[RAW DATA]:
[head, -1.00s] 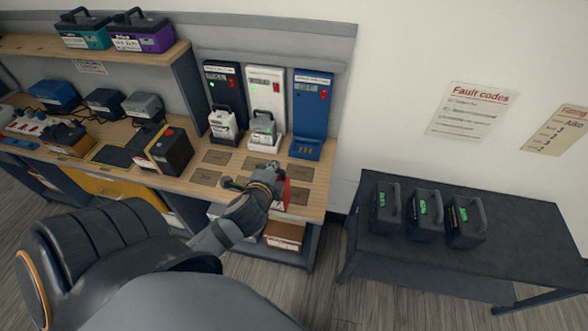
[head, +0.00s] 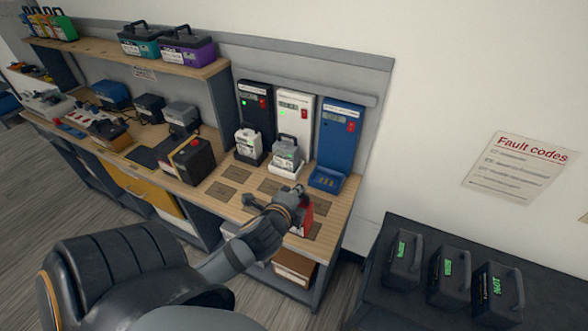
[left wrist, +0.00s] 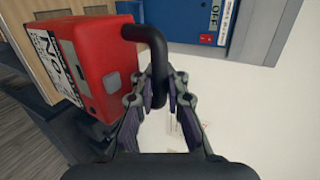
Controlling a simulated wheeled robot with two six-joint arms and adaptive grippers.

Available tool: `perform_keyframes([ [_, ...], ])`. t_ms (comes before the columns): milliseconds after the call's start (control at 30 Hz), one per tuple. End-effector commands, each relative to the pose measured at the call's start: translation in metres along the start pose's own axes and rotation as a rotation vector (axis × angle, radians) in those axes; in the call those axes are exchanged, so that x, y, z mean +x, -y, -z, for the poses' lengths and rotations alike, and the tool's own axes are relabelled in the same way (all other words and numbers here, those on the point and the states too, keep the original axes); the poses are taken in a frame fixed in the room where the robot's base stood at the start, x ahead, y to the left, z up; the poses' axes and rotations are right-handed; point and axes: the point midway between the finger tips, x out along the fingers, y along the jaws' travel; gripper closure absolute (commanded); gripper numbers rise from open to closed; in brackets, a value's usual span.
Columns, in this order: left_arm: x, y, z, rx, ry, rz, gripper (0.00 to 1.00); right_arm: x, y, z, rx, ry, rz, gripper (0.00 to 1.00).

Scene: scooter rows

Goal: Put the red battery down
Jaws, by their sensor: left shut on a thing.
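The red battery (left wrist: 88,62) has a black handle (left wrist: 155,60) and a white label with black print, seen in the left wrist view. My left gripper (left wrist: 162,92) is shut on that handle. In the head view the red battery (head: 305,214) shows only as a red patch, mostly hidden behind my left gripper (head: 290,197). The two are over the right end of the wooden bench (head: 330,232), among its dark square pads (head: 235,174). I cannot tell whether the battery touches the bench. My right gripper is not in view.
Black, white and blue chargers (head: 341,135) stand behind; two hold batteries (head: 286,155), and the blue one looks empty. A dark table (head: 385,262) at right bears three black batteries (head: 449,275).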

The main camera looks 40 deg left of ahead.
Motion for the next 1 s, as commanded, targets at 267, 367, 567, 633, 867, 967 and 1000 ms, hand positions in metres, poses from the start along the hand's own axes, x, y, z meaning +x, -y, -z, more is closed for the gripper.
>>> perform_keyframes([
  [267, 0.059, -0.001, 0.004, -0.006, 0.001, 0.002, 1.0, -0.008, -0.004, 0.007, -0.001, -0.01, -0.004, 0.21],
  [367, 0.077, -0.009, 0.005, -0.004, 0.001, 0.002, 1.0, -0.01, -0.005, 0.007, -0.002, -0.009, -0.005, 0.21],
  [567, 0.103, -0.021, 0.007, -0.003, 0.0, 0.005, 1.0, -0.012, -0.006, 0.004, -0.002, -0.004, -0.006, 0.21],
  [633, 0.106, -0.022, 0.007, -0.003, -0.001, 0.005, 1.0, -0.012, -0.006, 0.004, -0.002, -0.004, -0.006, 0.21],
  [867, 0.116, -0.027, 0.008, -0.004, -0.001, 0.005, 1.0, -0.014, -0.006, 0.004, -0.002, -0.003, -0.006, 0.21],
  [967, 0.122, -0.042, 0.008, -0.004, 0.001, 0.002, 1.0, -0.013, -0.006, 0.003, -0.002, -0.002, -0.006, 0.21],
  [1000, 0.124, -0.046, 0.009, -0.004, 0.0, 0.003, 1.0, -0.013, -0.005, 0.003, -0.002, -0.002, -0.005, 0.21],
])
--
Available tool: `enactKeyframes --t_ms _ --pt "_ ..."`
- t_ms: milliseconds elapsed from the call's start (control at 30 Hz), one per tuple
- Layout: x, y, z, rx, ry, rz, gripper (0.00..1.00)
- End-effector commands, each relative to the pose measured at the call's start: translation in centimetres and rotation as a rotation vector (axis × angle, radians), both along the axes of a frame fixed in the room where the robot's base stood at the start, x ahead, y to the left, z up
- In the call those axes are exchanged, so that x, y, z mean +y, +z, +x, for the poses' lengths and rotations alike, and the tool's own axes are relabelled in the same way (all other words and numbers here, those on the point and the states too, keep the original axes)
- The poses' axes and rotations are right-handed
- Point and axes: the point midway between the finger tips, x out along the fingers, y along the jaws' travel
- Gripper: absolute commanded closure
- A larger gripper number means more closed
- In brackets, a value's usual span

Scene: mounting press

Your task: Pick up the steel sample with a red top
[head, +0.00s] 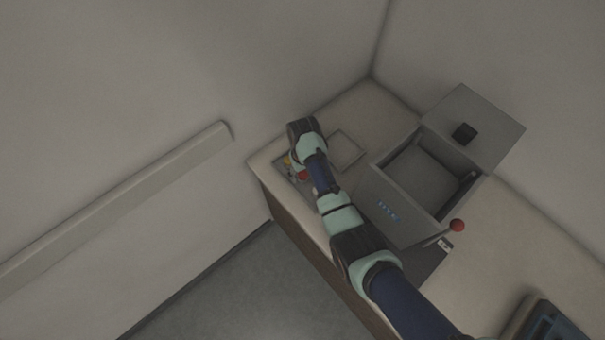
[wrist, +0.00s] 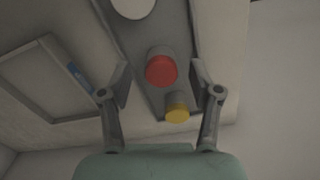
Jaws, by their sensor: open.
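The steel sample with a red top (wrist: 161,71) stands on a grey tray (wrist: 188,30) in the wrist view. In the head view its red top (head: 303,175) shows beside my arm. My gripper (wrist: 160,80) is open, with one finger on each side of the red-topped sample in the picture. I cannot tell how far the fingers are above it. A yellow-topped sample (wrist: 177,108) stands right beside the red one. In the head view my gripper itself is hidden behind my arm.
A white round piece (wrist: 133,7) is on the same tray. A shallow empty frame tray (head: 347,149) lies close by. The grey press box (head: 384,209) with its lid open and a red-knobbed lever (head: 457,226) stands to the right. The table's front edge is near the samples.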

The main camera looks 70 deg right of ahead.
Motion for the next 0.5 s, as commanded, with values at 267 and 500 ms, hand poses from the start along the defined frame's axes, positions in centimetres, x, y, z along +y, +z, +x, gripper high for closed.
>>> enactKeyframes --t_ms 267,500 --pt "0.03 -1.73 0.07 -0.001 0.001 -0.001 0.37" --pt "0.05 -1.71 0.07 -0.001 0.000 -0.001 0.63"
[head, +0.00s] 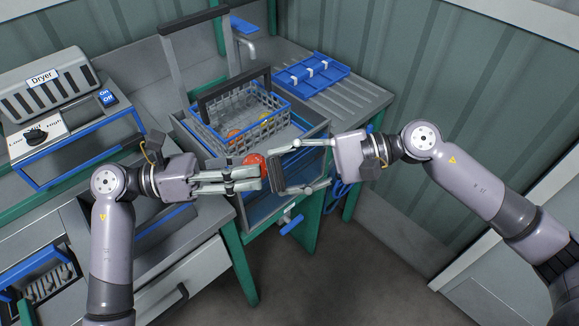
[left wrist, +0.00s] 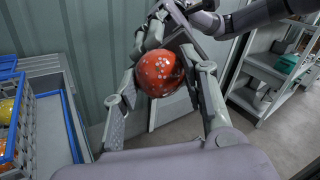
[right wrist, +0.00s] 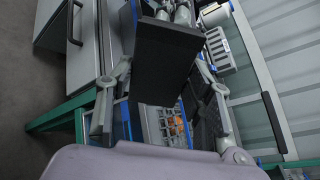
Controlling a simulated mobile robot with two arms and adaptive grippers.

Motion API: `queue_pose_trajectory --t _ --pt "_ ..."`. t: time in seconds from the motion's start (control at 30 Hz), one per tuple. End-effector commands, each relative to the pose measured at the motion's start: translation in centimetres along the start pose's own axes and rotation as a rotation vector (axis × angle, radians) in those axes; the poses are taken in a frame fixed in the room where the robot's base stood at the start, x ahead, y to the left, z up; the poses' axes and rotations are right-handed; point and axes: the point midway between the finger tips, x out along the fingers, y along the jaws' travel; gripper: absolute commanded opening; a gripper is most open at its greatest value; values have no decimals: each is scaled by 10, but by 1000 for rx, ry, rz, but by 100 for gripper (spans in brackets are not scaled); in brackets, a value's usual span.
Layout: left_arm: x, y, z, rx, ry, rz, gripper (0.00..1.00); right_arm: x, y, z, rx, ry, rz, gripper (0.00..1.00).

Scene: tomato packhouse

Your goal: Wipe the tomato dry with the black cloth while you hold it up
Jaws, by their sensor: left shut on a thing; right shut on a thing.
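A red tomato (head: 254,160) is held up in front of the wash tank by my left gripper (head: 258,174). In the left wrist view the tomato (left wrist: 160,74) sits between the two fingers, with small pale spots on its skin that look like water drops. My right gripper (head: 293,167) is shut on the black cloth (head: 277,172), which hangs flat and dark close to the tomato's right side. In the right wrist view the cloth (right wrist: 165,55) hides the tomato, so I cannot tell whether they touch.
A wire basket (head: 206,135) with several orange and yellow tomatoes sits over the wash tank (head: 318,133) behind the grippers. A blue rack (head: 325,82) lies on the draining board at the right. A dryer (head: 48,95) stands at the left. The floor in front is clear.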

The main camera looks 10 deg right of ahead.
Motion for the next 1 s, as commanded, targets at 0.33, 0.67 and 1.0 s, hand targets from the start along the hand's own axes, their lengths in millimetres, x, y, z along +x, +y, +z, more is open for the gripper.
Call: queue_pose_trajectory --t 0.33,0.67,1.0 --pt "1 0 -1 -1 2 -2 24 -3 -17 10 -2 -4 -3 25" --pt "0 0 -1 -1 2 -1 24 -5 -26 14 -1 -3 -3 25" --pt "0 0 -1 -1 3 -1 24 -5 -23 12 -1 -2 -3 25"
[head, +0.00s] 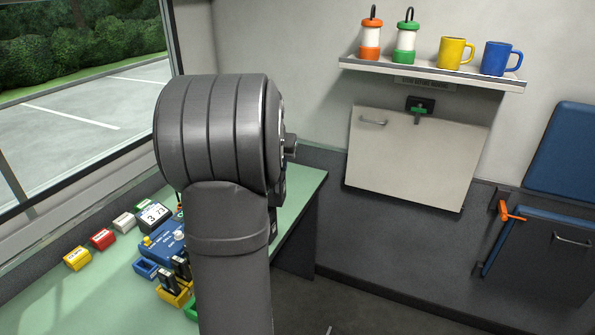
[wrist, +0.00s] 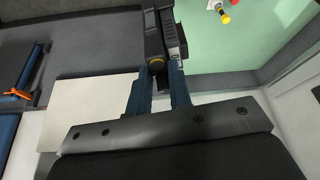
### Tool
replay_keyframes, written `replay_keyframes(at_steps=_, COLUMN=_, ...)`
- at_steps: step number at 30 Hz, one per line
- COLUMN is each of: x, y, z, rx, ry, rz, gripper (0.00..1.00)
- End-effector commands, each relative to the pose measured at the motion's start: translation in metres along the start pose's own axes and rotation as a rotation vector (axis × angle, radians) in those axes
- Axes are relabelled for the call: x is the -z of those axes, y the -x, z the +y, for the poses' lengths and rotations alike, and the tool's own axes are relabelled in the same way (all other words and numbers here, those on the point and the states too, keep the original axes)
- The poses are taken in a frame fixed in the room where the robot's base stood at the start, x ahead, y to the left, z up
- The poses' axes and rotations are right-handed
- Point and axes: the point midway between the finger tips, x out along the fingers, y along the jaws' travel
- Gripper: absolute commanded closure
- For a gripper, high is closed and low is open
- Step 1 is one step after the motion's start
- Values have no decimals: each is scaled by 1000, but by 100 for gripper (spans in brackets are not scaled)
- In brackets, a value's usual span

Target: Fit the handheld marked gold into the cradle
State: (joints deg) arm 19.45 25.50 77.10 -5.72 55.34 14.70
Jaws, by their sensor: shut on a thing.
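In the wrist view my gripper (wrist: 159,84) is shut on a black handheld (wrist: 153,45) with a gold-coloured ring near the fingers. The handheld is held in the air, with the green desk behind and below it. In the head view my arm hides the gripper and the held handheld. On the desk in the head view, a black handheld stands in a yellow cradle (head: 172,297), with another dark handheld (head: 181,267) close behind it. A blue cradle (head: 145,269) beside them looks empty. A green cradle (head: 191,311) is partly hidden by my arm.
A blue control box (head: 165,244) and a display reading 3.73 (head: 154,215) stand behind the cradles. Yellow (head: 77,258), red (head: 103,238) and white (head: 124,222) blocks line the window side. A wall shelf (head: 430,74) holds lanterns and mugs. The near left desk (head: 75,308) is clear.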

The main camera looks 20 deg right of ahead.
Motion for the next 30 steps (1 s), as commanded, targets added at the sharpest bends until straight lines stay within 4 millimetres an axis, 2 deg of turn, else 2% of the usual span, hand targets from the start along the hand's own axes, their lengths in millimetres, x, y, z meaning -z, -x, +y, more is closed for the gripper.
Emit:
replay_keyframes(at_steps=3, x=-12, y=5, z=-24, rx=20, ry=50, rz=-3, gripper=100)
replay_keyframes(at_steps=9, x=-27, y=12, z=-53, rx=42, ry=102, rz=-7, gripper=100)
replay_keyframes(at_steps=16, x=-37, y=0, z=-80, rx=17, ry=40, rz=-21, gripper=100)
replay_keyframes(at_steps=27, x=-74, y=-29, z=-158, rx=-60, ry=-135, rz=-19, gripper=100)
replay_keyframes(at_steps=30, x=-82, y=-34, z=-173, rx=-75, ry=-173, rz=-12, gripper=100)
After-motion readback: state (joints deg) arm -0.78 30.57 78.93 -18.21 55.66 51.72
---
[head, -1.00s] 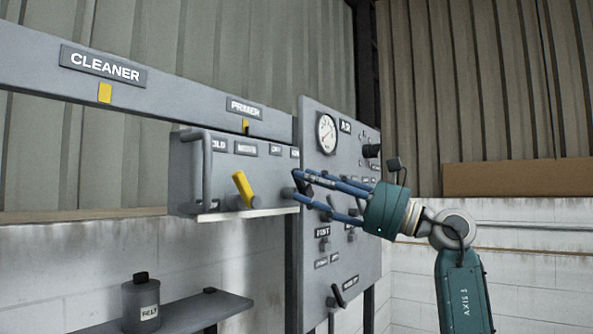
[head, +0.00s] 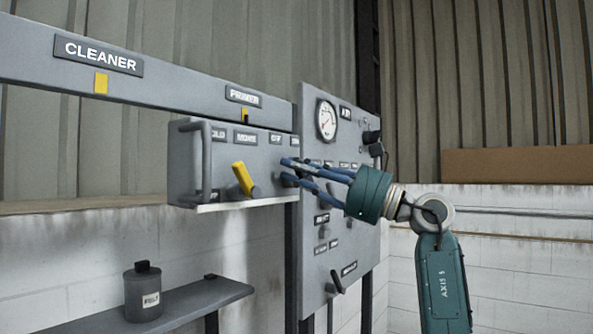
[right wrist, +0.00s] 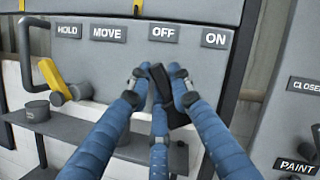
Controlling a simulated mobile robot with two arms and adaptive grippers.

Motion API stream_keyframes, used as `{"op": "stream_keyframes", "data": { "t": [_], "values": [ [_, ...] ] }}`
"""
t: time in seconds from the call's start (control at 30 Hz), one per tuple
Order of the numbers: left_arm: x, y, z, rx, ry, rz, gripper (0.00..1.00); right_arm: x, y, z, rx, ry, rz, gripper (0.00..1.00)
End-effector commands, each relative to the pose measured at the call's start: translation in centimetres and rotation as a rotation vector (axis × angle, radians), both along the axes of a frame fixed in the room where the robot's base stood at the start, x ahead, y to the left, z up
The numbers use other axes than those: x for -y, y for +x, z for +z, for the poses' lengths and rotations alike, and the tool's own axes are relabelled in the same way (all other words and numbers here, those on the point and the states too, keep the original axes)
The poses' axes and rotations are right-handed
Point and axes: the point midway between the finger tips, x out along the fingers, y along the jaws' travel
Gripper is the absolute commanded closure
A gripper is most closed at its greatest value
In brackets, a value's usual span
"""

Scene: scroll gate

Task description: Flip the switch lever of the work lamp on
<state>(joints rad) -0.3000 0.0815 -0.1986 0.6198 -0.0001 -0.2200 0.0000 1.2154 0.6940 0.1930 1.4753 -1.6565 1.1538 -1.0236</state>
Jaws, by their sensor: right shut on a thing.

[DIRECTIONS]: Search the records for the word "Layout". Copy every line that has it.

[PROBLEM SOLUTION]:
- Layout: x, y, z, rx, ry, rz, gripper (0.00..1.00)
Layout: left_arm: x, y, z, rx, ry, rz, gripper (0.00..1.00); right_arm: x, y, z, rx, ry, rz, gripper (0.00..1.00).

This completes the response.